** Begin Material for this task **

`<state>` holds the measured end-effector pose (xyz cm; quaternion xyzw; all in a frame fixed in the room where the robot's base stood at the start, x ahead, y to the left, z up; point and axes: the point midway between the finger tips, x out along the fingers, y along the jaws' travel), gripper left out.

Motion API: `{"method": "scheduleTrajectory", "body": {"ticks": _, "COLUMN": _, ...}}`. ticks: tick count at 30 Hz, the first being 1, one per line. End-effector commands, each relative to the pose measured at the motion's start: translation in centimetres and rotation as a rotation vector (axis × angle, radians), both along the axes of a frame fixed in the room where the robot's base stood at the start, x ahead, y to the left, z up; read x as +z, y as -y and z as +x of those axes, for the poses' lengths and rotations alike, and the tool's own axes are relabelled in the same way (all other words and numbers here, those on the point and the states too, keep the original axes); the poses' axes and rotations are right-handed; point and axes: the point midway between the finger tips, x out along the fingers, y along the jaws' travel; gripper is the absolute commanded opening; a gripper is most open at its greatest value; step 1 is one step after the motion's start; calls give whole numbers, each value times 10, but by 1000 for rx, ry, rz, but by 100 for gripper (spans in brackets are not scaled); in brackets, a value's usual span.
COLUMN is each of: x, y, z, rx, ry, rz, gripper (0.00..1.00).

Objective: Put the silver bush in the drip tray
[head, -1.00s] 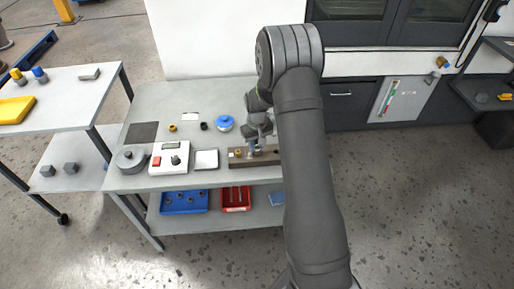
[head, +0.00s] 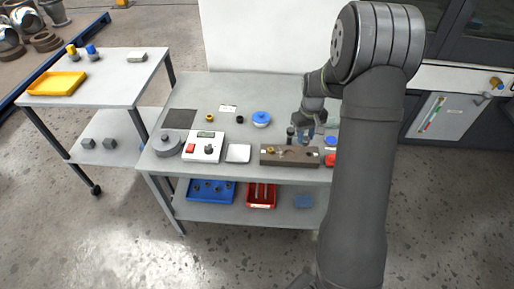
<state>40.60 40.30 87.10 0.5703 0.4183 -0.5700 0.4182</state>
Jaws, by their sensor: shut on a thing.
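My gripper (head: 305,136) hangs above the right part of a brown block (head: 277,159) on the grey bench. Its jaws are shut on a small thing, taken as the silver bush; the jaws hide most of it and its outline is too small to make out. A brass-coloured piece (head: 270,150) sits at the block's left end. A shallow yellow tray (head: 57,84), which looks like the drip tray, lies on the side cart at the far left, well away from my gripper.
The bench holds a white control box (head: 203,147), a white square pad (head: 238,153), a round grey piece (head: 168,144) and a blue-topped disc (head: 261,118). A blue bin (head: 211,190) and red bin (head: 261,195) are below.

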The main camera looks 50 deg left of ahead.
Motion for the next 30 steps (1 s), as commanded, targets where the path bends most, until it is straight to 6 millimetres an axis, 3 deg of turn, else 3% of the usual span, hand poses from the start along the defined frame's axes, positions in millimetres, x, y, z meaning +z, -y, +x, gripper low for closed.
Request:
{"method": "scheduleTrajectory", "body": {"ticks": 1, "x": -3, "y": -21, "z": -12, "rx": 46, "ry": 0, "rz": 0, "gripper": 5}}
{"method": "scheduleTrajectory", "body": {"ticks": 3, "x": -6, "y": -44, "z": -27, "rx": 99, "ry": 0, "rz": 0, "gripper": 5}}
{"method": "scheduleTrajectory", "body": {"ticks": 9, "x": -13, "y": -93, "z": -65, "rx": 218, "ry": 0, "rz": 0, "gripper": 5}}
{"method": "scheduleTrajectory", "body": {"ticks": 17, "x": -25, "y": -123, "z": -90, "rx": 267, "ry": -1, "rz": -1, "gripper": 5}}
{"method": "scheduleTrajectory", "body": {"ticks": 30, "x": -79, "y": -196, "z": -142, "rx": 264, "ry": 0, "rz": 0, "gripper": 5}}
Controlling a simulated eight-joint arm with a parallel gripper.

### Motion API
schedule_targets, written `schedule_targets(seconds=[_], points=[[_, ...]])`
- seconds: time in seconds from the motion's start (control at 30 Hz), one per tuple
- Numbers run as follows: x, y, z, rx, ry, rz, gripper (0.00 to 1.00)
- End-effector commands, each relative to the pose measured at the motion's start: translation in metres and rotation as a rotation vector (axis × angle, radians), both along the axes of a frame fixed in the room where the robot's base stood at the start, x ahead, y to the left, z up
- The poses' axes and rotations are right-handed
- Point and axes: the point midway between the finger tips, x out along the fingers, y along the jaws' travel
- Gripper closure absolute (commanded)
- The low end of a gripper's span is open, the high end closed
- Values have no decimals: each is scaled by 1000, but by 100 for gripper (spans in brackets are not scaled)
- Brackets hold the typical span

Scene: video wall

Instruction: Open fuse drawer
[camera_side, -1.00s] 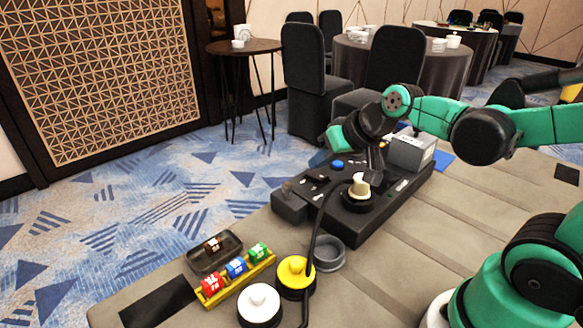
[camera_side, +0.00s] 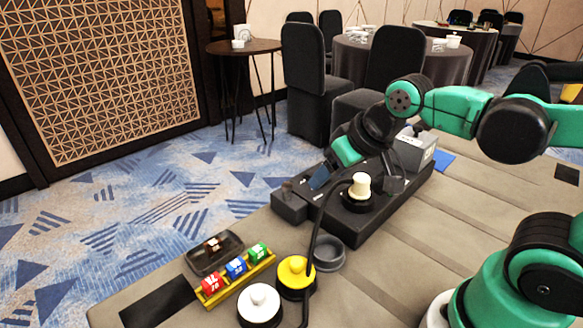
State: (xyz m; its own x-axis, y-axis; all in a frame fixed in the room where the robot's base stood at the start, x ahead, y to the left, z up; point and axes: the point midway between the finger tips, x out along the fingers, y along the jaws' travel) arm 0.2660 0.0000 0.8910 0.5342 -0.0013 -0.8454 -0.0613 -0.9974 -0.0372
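A long black console (camera_side: 366,224) lies on the table. A dark box-like front (camera_side: 289,209) with a small knob (camera_side: 287,186) juts from its left end; it looks like the fuse drawer, but I cannot tell how far out it is. My gripper (camera_side: 322,180) is low over the left half of the console, tilted down to the left, just right of the knob and apparently apart from it. Its fingers are dark and hard to make out, so its opening is unclear. It hides the blue button and switches. A yellow rack (camera_side: 236,284) holds red (camera_side: 212,284), blue (camera_side: 236,267) and green (camera_side: 259,251) fuse-like blocks.
A cream knob (camera_side: 360,185) with a black cable stands on the console beside my gripper. A grey box (camera_side: 413,151) is at its right end.

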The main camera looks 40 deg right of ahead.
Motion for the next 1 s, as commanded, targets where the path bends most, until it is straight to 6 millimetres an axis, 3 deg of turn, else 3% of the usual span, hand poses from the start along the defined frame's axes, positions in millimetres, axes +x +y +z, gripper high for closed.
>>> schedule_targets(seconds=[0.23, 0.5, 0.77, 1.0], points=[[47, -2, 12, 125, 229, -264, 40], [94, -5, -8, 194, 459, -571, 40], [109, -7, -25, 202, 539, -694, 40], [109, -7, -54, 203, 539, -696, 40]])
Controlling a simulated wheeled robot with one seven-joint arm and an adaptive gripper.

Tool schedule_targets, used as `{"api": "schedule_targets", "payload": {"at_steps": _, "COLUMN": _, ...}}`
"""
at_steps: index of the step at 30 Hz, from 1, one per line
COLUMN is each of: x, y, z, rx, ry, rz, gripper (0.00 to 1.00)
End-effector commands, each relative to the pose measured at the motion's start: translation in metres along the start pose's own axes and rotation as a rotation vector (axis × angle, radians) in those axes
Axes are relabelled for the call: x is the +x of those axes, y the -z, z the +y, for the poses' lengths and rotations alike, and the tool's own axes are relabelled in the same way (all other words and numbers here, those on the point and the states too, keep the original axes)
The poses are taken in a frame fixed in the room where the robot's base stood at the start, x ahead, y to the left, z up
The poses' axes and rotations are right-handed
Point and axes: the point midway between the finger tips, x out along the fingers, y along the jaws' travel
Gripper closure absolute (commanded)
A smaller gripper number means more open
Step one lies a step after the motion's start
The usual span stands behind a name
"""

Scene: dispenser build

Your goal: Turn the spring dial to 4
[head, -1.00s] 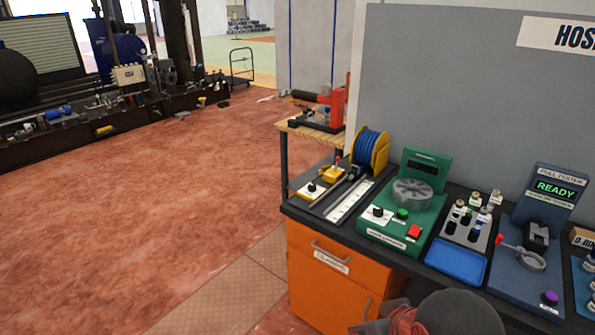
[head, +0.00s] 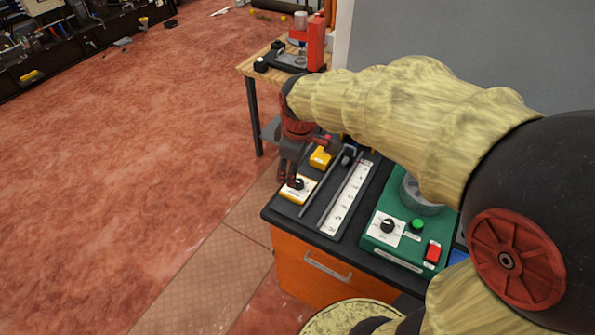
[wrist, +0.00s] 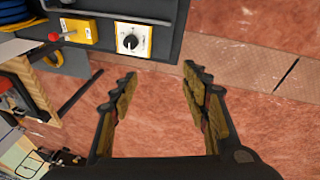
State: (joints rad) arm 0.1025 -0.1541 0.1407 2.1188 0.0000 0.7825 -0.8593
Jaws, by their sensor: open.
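A small dial (head: 298,186) with a black knob on a white plate with a yellow edge sits at the bench's near left corner. It also shows in the wrist view (wrist: 131,41), its knob carrying a white pointer line. The marks around it are too small to read. My gripper (head: 289,180) is above and beside this dial in the head view, fingers pointing down. In the wrist view my gripper (wrist: 158,80) is open and empty, with the dial beyond the left fingertip and floor between the fingers. I see no contact with the knob.
A yellow box (head: 321,157) with a red-tipped lever (wrist: 54,36) stands close to the dial. A white ruled strip (head: 348,200) and a green machine (head: 380,240) with another black dial (head: 387,226) lie to the right. Open floor lies left of the bench.

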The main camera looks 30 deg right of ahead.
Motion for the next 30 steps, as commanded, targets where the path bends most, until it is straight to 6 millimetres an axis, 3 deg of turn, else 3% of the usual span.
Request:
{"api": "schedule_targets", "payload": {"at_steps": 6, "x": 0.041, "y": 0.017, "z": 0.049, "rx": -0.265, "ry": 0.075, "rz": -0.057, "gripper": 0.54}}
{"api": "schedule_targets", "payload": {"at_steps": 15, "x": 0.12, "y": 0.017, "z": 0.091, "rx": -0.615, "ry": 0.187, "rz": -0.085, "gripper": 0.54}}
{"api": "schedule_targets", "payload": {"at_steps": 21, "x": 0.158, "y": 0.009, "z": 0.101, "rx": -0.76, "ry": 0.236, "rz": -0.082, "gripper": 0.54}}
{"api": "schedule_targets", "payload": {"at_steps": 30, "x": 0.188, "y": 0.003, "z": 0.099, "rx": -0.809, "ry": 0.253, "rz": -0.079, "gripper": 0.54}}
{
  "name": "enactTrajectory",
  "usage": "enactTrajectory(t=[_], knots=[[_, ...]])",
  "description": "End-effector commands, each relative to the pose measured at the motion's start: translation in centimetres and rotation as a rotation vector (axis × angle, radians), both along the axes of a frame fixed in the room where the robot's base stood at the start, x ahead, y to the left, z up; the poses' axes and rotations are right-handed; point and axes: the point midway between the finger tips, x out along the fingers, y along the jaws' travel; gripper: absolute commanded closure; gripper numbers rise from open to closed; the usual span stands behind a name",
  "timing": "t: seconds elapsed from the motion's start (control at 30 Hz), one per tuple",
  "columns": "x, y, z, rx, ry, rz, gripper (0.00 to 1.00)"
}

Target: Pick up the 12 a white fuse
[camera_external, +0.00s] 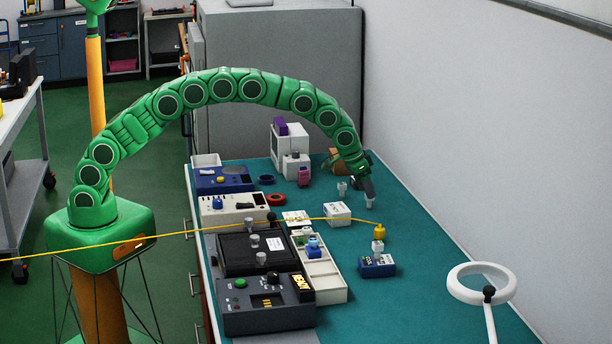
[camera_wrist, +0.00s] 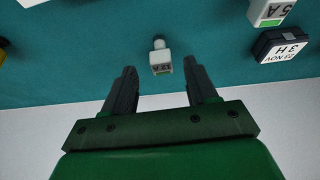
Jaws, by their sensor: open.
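A small white fuse-like block (camera_wrist: 160,64) with a grey round top stands on the teal bench top in the wrist view. Its dark label is too small to read surely. My gripper (camera_wrist: 162,78) is open, with one dark finger on each side of the picture's middle. The block shows just beyond the fingertips, nearer the right one, and is not held. In the external view my gripper (camera_external: 369,192) points down over the bench's right side. A small pale piece (camera_external: 370,203) shows right at its fingertips. Whether they touch it cannot be told.
Another small pale piece (camera_external: 342,186) stands left of my gripper. A white "5 A" block (camera_wrist: 270,12) and a black labelled box (camera_wrist: 281,45) lie at the wrist view's right. A blue box (camera_external: 377,268) stands nearer the external camera. The white wall (camera_external: 450,130) borders the bench.

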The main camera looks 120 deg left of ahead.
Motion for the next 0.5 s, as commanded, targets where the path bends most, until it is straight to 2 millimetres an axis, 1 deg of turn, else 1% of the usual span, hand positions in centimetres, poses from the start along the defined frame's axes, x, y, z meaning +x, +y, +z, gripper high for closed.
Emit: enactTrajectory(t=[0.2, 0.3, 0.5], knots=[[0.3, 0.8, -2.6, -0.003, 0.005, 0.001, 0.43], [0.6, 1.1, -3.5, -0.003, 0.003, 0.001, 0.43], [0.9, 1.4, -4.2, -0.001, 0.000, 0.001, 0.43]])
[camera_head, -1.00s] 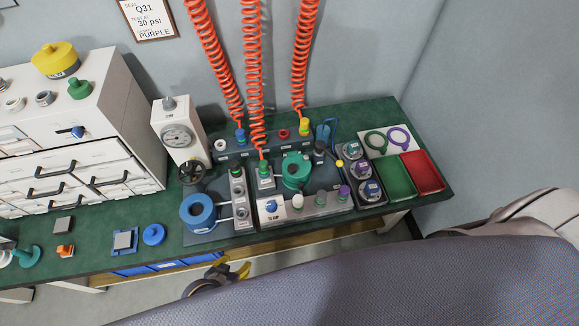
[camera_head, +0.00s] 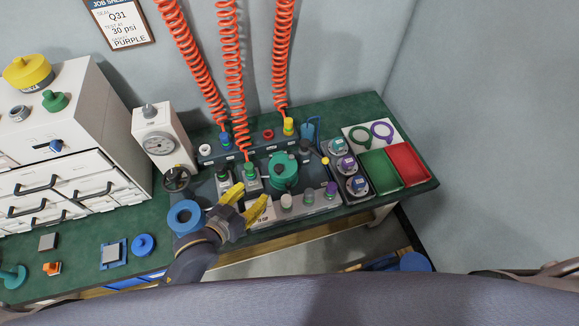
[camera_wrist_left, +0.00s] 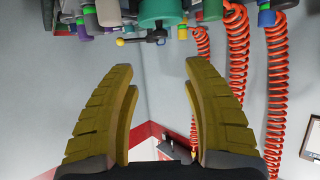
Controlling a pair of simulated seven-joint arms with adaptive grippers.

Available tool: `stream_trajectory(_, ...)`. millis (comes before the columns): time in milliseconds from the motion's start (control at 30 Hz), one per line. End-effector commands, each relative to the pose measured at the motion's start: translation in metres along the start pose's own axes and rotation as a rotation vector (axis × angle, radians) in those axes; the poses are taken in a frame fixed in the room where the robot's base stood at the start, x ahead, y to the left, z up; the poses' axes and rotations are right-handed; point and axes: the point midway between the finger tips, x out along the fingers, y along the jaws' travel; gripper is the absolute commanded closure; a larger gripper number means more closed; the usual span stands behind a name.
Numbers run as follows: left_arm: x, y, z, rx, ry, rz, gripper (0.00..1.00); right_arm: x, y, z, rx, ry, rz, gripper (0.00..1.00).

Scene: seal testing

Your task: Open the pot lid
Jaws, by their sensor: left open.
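The teal-green pot with its lid (camera_head: 284,170) stands in the test fixture at the middle of the bench; its lid appears closed. In the left wrist view a green cylinder (camera_wrist_left: 161,10), likely the pot, shows at the top beyond the fingertips. My left gripper (camera_head: 252,192) has yellow fingers spread open and empty. It is over the front of the fixture, left of and nearer than the pot, apart from it. It also shows in the left wrist view (camera_wrist_left: 158,66). It hides part of the fixture's front left and its blue knob. My right gripper is out of view.
Orange coiled hoses (camera_head: 233,80) hang down behind the pot. Green (camera_head: 386,176) and red (camera_head: 408,163) trays lie right. A row of capped fittings lines the fixture's front.

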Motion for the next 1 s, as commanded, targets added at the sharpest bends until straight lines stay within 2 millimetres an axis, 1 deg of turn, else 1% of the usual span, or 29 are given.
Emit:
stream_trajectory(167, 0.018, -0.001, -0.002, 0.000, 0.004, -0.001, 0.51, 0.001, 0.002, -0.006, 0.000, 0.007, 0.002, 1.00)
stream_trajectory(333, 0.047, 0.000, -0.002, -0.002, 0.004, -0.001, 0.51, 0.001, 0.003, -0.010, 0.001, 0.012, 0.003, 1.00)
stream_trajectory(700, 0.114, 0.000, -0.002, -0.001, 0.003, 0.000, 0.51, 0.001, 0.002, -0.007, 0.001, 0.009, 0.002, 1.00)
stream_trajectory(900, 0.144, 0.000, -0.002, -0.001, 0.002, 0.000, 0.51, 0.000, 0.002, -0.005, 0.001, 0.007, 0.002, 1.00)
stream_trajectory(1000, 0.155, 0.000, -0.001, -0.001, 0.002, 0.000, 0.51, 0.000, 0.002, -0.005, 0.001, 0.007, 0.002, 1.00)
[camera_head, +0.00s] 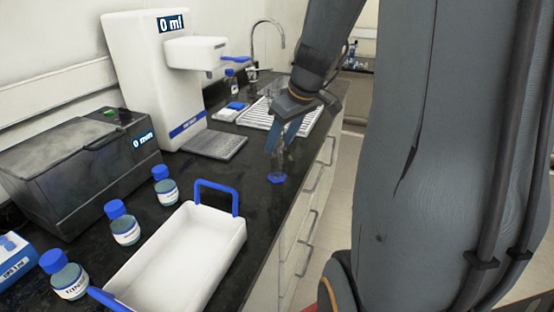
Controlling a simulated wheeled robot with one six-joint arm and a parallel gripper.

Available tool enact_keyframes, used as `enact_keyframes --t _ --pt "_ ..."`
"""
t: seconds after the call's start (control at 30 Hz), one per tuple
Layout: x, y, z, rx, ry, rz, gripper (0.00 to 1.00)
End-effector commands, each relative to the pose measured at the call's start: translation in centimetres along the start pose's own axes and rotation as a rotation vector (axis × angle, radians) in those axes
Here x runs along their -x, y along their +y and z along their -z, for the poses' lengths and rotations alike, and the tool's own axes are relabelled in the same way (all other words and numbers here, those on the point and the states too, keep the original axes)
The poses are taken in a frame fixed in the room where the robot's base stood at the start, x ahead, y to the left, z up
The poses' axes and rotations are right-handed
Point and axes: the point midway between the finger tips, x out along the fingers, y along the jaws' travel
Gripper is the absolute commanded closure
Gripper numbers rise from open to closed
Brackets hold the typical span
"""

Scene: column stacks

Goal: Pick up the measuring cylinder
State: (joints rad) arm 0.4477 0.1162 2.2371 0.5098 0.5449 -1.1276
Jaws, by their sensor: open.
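The measuring cylinder (279,164) is clear with a blue base, and stands upright on the dark counter near its front edge. My gripper (284,138) points down over the cylinder, with its blue fingers around or just beside the upper part. The fingers are apart. The top of the cylinder is hidden behind the fingers, and I cannot tell whether they touch it.
A white tray with blue handles (238,232) stands in front, with several blue-capped bottles (165,187) to its left. A white dispenser (160,80) and a grey lidded box (75,165) stand at the back. A drying rack (255,116) lies beyond the cylinder.

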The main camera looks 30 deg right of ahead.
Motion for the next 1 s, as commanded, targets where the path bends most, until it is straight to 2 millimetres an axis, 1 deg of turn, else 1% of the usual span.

** End Material for this task **

◆ **Exercise**: Write down exactly what the lines above say, from the line holding "[camera_head, -1.00s]" through the line holding "Controlling a pair", and nothing more. Do not copy the pictures.

◆ **Task solution**:
[camera_head, -1.00s] 
[camera_head, +0.00s] 
[camera_wrist_left, +0.00s] 
Controlling a pair of simulated seven-joint arms with adaptive grippers.

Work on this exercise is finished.